BY INGRID BROWN Associate editor — special assignment email@example.com
KINGSTON hotels are reporting a renewed interest in the city as more vacationing tourists are opting to night-over in the island's capital to explore the heritage tourism offerings.
Operators of major properties in the city said this was even more evident from the brisk business they did with overseas tour companies at the recently concluded Jamaica Product Exchange (JAPEX), which was held at the Sunset Jamaica Grande Hotel in Ocho Rios, St Ann.
Concerns about crime, which have previously stifled the growth of tourism in Kingston, has also been abated.
Nicola Madden-Gregg, area chair of the Jamaica Hotel and Tourist Association (JHTA) Kingston Chapter and group director of marketing and sales at The Courtleigh Hotel & Suites, believes that recent sales blitz in Canada as well as a major familiarisation trip to Kingston have contributed to the renewed interest.
"A lot of the concerns that people had about crime in Kingston is off the front burner as people are realising that Kingston is a different experience and so they want to go," she told the Jamaica Observer.
She explained that meetings were held with various players in the JHTA's membership and the Resort Board to encourage persons to improve the offerings in Kingston.
As more tourists develop greater interest in cultural events, Madden-Gregg pointed to a historic tour of the University of the West Indies, which has been well received by visitors.
President of the JHTA, Evelyn Smith said Kingston has done a good job in showcasing the cultural and historical side of Jamaica.
Jamaica Pegasus Hotel's sales director, Prudence Simpson said that dot-com sites are now showing an interest in selling packages for Kingston properties.
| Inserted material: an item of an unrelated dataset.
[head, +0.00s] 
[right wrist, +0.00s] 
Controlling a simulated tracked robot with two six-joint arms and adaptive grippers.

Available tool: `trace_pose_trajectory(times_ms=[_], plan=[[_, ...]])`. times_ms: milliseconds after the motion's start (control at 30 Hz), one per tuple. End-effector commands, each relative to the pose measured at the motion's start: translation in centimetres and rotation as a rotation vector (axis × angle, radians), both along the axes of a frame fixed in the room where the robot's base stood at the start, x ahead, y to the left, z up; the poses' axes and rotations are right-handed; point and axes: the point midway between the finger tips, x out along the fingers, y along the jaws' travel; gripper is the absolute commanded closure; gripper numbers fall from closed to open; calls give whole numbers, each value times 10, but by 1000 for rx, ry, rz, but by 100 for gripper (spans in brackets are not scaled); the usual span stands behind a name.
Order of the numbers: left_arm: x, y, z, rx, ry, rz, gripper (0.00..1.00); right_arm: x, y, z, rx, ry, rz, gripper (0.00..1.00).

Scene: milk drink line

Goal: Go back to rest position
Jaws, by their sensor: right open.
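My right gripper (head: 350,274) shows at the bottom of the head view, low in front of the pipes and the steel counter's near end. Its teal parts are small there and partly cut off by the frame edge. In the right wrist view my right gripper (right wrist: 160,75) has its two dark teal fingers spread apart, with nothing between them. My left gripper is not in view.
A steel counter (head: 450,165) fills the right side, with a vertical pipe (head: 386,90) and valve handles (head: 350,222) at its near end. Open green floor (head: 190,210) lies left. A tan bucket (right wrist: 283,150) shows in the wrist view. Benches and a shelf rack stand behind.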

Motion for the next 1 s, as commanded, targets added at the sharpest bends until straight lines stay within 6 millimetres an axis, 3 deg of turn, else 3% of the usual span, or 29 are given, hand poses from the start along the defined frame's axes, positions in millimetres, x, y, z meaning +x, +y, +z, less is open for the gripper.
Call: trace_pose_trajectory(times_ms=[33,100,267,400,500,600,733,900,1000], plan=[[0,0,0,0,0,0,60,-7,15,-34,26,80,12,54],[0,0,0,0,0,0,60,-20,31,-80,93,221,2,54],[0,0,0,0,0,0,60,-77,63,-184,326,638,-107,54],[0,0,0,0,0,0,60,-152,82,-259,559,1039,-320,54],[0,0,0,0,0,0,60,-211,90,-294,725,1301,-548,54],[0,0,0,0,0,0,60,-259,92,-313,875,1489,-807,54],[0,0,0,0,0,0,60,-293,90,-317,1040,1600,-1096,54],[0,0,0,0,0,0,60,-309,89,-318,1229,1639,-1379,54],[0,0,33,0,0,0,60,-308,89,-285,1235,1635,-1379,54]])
"A few years ago, they would say 'we don't do Kingston', but now everyone wants to sell it," Simpson said.
As such, she said, a number of day tours are on offer so tourists can be transported from the other resort towns into the capital city.
"We usually bring them in for a night or so for them to do the Bob Marley museum, a sporting event or any other cultural event," she explained, noting tourists have become more of Jamaica's diversity.
Meanwhile, meeting service manager at Wyndham Kingston Hotel, Kerida Simms said many of its overseas partners want to organise leisure tours to venues such as the Bob Marley Museum and Port Royal. She said the interest is mainly from partners in Canadian and to some extent, Latin American.
"I met with someone (a buyer) today who wants to bring tourists from Russia to Kingston," Simms disclosed.
Lee-Ann Godfrey, general manager at Spanish Court Hotel, said tour operators from different markets, among them Japan and Latin America, have also expressed a desire to send tourists to Kingston. She said apart from the promotions in Canada by the JHTA and the Jamaica Tourist Board, Westjet's flight from Canada to Kingston may have also contributed to the bounce.
"Persons can now do a package where they can fly into Kingston then go elsewhere to continue their vacation," she said.
She added that vacationers have become more interested in cultural sites such as Devon House, the National Art Gallery and the Bob Marley Museum, among others.
Martin Smith, general manager of Hotel Four Seasons, said the interest generated at this year's JAPEX was one of the strongest to date.
Similar sentiments were shared by Maurice Bryan, sales manager at The Courtleigh Hotel.
"Kingston is a spot not sold naturally to travel agents, but we are now trying to push a town-and-country spin on things," he said, adding that his property has been tailoring its product to meet the needs of these short-stay vacationers.